** start of GIVEN RECORDS **
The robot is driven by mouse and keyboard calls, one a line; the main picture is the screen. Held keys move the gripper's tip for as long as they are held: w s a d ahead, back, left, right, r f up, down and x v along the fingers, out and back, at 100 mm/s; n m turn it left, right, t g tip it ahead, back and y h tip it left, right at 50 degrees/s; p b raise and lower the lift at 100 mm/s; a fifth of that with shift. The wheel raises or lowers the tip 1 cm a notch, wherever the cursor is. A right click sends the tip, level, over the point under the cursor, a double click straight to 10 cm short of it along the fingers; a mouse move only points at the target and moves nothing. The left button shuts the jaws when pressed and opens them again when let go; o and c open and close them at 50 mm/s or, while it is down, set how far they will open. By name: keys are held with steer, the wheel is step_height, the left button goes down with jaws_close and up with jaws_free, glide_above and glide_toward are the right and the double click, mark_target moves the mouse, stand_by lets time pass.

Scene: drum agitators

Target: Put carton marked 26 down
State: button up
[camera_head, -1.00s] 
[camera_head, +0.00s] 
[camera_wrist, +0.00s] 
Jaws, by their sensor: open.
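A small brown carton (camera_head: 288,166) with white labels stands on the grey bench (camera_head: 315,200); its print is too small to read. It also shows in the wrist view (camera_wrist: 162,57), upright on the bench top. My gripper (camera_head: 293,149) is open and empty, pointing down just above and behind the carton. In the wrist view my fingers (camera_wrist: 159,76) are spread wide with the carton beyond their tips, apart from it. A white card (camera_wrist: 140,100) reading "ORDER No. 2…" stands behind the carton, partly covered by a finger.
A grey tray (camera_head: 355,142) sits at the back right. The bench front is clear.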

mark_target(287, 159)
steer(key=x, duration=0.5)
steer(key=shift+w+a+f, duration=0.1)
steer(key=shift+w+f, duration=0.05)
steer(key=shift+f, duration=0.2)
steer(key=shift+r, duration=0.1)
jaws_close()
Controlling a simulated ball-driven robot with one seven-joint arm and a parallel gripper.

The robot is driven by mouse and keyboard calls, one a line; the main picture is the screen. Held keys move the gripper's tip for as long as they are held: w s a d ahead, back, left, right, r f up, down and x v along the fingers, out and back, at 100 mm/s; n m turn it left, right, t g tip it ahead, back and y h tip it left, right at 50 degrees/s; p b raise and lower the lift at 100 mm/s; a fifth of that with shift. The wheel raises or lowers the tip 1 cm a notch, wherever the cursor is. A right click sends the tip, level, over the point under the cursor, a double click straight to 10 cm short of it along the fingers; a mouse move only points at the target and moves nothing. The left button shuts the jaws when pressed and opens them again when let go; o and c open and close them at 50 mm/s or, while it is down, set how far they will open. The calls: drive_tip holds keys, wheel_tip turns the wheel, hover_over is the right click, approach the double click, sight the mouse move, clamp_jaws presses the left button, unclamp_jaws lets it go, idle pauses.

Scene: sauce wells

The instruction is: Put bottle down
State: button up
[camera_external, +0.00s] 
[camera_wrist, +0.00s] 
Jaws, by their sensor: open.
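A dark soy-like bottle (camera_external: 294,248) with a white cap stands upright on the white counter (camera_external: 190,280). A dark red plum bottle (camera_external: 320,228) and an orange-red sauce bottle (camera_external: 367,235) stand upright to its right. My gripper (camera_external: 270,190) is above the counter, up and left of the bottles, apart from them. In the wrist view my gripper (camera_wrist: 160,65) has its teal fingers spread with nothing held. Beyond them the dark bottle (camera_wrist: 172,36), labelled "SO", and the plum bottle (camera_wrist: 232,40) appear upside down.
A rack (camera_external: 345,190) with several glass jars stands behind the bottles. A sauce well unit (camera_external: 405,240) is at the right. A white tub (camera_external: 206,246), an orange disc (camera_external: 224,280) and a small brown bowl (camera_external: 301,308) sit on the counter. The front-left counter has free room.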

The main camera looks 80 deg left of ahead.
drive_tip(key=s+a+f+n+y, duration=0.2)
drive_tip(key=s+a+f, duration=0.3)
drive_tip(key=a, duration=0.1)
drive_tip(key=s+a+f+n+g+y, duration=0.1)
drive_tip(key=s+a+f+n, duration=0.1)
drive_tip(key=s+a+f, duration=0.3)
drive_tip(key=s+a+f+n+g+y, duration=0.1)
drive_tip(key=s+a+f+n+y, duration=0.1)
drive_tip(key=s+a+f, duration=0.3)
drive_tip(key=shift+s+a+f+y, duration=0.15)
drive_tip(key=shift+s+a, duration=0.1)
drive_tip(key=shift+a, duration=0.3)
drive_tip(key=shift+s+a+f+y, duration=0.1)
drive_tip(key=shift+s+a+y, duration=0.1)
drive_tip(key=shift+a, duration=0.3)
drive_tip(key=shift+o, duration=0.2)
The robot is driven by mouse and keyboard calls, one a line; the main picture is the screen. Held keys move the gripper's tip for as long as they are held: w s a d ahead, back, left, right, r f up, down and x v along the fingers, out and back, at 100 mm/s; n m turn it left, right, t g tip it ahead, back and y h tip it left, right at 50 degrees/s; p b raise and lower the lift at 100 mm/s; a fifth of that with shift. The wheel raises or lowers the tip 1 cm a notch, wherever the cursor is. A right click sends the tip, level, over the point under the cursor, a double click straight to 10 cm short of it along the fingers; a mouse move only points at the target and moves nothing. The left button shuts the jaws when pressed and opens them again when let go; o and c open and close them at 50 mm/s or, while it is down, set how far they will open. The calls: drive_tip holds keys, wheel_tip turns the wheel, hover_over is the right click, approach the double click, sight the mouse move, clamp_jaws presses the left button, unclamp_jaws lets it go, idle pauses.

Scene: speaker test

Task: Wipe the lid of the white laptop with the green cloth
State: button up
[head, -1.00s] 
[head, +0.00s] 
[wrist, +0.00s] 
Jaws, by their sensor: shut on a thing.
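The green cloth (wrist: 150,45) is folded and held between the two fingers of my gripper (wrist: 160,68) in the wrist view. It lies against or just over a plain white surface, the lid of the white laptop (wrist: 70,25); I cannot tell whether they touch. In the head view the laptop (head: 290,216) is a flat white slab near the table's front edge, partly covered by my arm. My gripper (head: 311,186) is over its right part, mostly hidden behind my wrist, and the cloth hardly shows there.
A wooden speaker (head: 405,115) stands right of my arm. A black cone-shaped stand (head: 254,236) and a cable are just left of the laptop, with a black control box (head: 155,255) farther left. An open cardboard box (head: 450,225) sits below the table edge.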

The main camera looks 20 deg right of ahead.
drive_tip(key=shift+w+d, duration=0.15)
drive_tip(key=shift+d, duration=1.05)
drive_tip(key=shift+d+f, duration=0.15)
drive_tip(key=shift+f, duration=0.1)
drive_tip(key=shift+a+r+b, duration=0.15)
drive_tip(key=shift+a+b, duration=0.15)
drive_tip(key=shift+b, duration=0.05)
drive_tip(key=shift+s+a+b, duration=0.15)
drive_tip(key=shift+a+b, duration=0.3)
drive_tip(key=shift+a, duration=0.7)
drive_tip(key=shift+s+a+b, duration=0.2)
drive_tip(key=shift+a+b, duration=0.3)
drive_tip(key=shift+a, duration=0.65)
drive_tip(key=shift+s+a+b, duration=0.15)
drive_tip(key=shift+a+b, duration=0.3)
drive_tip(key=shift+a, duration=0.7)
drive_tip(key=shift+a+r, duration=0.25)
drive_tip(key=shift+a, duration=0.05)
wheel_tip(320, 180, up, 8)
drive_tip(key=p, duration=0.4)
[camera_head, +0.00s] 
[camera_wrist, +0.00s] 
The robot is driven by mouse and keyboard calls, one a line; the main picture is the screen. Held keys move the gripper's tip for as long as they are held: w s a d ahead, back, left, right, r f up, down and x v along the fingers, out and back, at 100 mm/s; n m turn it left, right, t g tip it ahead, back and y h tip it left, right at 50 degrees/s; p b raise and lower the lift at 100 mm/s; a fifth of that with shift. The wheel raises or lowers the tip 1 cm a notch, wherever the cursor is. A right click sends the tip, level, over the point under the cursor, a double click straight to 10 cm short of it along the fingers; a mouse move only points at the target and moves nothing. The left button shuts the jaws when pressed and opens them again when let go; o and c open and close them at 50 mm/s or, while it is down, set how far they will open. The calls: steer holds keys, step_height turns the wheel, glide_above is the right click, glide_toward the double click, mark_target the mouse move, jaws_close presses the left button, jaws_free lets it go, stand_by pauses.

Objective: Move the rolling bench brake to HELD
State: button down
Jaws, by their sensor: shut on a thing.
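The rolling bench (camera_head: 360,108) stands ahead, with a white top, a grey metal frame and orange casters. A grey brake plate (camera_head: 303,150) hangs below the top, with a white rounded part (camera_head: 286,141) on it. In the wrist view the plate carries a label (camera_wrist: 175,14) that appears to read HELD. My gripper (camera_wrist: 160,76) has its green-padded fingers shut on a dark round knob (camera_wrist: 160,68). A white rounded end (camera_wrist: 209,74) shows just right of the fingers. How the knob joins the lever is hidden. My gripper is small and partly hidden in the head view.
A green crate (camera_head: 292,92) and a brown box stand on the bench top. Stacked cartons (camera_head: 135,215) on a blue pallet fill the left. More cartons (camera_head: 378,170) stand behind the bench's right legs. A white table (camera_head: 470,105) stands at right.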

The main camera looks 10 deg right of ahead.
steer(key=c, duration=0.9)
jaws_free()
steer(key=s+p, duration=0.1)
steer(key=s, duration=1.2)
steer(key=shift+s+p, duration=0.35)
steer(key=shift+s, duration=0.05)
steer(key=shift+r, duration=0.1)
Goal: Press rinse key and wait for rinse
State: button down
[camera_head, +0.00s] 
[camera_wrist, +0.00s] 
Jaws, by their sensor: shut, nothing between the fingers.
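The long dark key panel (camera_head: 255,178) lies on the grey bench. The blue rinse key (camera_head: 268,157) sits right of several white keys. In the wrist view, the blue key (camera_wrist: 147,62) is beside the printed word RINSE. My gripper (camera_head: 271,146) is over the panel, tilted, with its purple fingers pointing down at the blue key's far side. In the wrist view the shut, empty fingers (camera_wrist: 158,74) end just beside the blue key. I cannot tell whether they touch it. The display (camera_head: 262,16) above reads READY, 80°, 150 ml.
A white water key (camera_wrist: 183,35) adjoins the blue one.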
** end of GIVEN RECORDS **
Look over the listing above. Pick out and copy every line that includes "Scene".

▸ CORRECT ANSWER:
Scene: drum agitators
Scene: sauce wells
Scene: speaker test

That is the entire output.